The media sector needs to be more representative of wider society says Su-Mei Thompson

Posted 22 March 2019

Media Trust’s CEO Su-Mei Thompson was speaking as part of a panel at Wednesday’s Microsoft and the Advertising Association’s Culture and Commerce Lunch as part of Advertising Week Europe 2019 to discuss the importance of supporting young, diverse homegrown talent to enter careers in the advertising industry.

Chaired by Microsoft’s Ravleen Beeston, other panellists included CEO of youth-led creativity network, Livity, Alex Goat, and Director of advertising thinktank, Credos, Karen Fraser.

With Brexit on the horizon, the panel discussed the skills gap and the importance of developing homegrown diverse talent.

Barriers to entry

Su-Mei noted that one-in-six jobs in London is now in the creative sector while research by McKinsey shows that every employer in every sector is now looking for creativity in its workforce. However young people from non-traditional backgrounds looking to break into the media still encounter significant barriers to entry. This is why government organisations like the Mayor’s Fund for London are looking to boost social mobility within the media and creative sectors. They are doing this by supporting initiatives like Media Trust’s Creativity Works’ programme which gives young people aged 17-24, many of whom have fewer than 5 GCSE’s, the skills, confidence and access to join the media and advertising industry.

Su-Mei emphasised the importance of organisations working together and Media Trust’s plans to pursue a broad collaborative review of the skills gaps, as well the representation gaps, in the sector.
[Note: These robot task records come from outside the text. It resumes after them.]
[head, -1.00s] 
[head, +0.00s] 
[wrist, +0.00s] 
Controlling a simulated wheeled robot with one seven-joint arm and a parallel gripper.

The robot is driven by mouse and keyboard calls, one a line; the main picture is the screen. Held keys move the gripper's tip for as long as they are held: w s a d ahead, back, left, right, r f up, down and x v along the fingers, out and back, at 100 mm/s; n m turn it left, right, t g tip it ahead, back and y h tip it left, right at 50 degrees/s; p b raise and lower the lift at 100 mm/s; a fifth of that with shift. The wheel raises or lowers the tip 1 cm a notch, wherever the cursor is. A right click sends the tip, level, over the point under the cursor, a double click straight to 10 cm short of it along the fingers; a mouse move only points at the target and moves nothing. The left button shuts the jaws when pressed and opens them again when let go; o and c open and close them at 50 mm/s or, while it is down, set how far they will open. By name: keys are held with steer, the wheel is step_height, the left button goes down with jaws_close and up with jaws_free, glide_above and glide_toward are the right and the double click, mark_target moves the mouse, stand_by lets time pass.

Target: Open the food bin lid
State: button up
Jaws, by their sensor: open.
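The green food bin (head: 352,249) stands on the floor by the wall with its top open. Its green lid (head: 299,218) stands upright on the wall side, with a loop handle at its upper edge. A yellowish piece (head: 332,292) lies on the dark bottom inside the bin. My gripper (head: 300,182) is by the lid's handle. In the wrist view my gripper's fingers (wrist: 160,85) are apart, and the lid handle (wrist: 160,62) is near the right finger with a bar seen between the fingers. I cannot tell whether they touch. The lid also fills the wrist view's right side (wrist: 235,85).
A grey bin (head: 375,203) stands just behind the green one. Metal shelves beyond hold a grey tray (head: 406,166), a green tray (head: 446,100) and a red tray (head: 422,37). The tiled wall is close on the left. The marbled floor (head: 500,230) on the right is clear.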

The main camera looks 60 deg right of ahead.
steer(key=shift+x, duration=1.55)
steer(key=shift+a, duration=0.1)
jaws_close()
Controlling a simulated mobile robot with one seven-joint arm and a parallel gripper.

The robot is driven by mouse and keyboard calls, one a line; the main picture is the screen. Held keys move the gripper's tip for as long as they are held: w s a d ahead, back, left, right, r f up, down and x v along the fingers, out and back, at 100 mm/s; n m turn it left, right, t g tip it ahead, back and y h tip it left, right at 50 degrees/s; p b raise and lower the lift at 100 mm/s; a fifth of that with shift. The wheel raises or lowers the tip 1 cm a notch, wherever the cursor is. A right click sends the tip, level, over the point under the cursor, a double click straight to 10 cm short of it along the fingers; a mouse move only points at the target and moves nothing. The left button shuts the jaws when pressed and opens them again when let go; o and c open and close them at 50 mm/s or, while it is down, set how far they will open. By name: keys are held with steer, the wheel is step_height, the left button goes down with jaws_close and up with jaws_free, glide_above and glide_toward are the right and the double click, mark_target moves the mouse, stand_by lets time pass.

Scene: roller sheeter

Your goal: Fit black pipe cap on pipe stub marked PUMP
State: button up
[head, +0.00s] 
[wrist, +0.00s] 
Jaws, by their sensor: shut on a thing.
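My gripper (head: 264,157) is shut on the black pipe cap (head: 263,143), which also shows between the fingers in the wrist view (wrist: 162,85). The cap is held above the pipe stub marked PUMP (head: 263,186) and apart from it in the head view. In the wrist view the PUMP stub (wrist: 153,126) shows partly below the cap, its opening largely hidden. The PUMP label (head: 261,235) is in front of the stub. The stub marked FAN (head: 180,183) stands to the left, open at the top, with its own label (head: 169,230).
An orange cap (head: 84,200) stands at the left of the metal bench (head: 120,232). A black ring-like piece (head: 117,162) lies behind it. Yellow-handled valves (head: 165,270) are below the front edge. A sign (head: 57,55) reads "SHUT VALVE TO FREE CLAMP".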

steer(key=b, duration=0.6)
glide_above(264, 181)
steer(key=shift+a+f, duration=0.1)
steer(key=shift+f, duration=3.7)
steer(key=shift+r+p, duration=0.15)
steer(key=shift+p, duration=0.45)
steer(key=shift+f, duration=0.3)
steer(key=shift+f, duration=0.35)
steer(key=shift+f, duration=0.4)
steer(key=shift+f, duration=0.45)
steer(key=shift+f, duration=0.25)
The panel all agreed that improving diversity was a top priority for the industry not just because it’s the right thing to do but because of the strong business case. Su-Mei cited the example of Unilever and its vision for the Valuable 500 which recognises the $8 trillion dollar spending power of more than 1 billion disabled people around the world and aims to make disability more visible and to de-stigmatise people with disabilities. She said:

“Given the extraordinary power of programmes and brand campaigns to change societal attitudes, it is incredibly important that we have people working in the media and creative sectors who have lived experiences of marginalised communities. There is just something wrong with the fact that disabled people are virtually invisible in ads today. And there is also something wrong with the fact that every time you hear a Black, Asian and disabled actor, they are speaking to a script written by someone who hasn’t experienced their lived reality.”

The panel also concluded that unless legacy media organisations change to make themselves places that are attractive to diverse young talent, then young people will find alternative and parallel spaces in which to work and achieve their creative potential.